▶ **DIRECTIONS FOR THIS TASK**:
The data must be written out once more, precisely as given.
# START OF THE RECORDS
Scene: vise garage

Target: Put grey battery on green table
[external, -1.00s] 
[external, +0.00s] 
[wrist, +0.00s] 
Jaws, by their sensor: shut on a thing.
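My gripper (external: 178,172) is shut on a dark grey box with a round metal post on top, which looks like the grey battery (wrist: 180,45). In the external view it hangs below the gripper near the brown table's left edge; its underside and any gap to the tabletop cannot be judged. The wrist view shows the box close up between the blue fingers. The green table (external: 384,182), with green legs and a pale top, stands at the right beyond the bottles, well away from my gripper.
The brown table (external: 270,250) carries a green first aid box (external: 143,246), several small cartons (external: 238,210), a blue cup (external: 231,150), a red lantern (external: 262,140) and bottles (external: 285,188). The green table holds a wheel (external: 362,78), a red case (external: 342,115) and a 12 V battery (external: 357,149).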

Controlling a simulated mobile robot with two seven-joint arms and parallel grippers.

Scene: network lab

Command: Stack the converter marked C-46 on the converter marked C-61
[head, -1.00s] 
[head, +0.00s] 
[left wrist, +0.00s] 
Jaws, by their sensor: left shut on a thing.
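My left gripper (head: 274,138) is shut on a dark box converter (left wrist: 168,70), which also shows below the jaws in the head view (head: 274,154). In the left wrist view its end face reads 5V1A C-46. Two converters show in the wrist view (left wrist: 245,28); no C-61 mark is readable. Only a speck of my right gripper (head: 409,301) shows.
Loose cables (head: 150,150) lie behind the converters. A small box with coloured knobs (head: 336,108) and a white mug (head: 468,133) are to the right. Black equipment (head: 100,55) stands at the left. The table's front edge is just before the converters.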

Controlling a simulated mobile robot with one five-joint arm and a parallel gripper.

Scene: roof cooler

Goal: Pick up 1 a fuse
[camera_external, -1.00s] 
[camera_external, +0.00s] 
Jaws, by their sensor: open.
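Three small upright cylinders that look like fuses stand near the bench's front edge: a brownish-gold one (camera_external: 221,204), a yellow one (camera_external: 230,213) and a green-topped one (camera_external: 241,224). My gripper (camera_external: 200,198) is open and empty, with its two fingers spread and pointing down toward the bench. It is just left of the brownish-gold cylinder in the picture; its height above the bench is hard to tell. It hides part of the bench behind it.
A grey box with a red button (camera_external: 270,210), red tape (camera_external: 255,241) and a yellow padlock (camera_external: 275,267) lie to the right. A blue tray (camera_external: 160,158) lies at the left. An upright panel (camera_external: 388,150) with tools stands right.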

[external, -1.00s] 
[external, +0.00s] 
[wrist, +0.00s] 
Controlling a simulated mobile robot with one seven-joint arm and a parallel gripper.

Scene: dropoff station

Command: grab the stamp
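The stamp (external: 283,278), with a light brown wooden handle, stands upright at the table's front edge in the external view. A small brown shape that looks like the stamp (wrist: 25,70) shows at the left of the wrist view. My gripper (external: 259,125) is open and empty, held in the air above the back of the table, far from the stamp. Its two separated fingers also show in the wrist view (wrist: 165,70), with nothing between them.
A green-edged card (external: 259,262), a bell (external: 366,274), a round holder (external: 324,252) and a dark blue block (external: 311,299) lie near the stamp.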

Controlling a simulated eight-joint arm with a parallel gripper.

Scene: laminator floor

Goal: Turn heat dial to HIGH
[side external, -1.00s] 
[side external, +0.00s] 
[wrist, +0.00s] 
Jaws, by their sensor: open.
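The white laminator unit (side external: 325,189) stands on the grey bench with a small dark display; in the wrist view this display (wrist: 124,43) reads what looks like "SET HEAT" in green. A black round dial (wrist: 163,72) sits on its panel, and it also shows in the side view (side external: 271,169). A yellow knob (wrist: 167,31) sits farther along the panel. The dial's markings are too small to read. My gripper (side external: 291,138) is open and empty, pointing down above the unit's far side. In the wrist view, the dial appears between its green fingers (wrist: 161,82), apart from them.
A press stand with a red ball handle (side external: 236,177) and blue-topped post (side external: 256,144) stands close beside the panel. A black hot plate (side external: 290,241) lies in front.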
# END OF THE RECORDS
▶ **FINISHED EXERCISE**:
Scene: vise garage

Target: Put grey battery on green table
[external, -1.00s] 
[external, +0.00s] 
[wrist, +0.00s] 
Jaws, by their sensor: shut on a thing.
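My gripper (external: 178,172) is shut on a dark grey box with a round metal post on top, which looks like the grey battery (wrist: 180,45). In the external view it hangs below the gripper near the brown table's left edge; its underside and any gap to the tabletop cannot be judged. The wrist view shows the box close up between the blue fingers. The green table (external: 384,182), with green legs and a pale top, stands at the right beyond the bottles, well away from my gripper.
The brown table (external: 270,250) carries a green first aid box (external: 143,246), several small cartons (external: 238,210), a blue cup (external: 231,150), a red lantern (external: 262,140) and bottles (external: 285,188). The green table holds a wheel (external: 362,78), a red case (external: 342,115) and a 12 V battery (external: 357,149).

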Controlling a simulated mobile robot with two seven-joint arms and parallel grippers.

Scene: network lab

Command: Stack the converter marked C-46 on the converter marked C-61
[head, -1.00s] 
[head, +0.00s] 
[left wrist, +0.00s] 
Jaws, by their sensor: left shut on a thing.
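My left gripper (head: 274,138) is shut on a dark box converter (left wrist: 168,70), which also shows below the jaws in the head view (head: 274,154). In the left wrist view its end face reads 5V1A C-46. Two converters show in the wrist view (left wrist: 245,28); no C-61 mark is readable. Only a speck of my right gripper (head: 409,301) shows.
Loose cables (head: 150,150) lie behind the converters. A small box with coloured knobs (head: 336,108) and a white mug (head: 468,133) are to the right. Black equipment (head: 100,55) stands at the left. The table's front edge is just before the converters.

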Controlling a simulated mobile robot with one five-joint arm and a parallel gripper.

Scene: roof cooler

Goal: Pick up 1 a fuse
[camera_external, -1.00s] 
[camera_external, +0.00s] 
Jaws, by their sensor: open.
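Three small upright cylinders that look like fuses stand near the bench's front edge: a brownish-gold one (camera_external: 221,204), a yellow one (camera_external: 230,213) and a green-topped one (camera_external: 241,224). My gripper (camera_external: 200,198) is open and empty, with its two fingers spread and pointing down toward the bench. It is just left of the brownish-gold cylinder in the picture; its height above the bench is hard to tell. It hides part of the bench behind it.
A grey box with a red button (camera_external: 270,210), red tape (camera_external: 255,241) and a yellow padlock (camera_external: 275,267) lie to the right. A blue tray (camera_external: 160,158) lies at the left. An upright panel (camera_external: 388,150) with tools stands right.

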[external, -1.00s] 
[external, +0.00s] 
[wrist, +0.00s] 
Controlling a simulated mobile robot with one seven-joint arm and a parallel gripper.

Scene: dropoff station

Command: grab the stamp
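The stamp (external: 283,278), with a light brown wooden handle, stands upright at the table's front edge in the external view. A small brown shape that looks like the stamp (wrist: 25,70) shows at the left of the wrist view. My gripper (external: 259,125) is open and empty, held in the air above the back of the table, far from the stamp. Its two separated fingers also show in the wrist view (wrist: 165,70), with nothing between them.
A green-edged card (external: 259,262), a bell (external: 366,274), a round holder (external: 324,252) and a dark blue block (external: 311,299) lie near the stamp.

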Controlling a simulated eight-joint arm with a parallel gripper.

Scene: laminator floor

Goal: Turn heat dial to HIGH
[side external, -1.00s] 
[side external, +0.00s] 
[wrist, +0.00s] 
Jaws, by their sensor: open.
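The white laminator unit (side external: 325,189) stands on the grey bench with a small dark display; in the wrist view this display (wrist: 124,43) reads what looks like "SET HEAT" in green. A black round dial (wrist: 163,72) sits on its panel, and it also shows in the side view (side external: 271,169). A yellow knob (wrist: 167,31) sits farther along the panel. The dial's markings are too small to read. My gripper (side external: 291,138) is open and empty, pointing down above the unit's far side. In the wrist view, the dial appears between its green fingers (wrist: 161,82), apart from them.
A press stand with a red ball handle (side external: 236,177) and blue-topped post (side external: 256,144) stands close beside the panel. A black hot plate (side external: 290,241) lies in front.

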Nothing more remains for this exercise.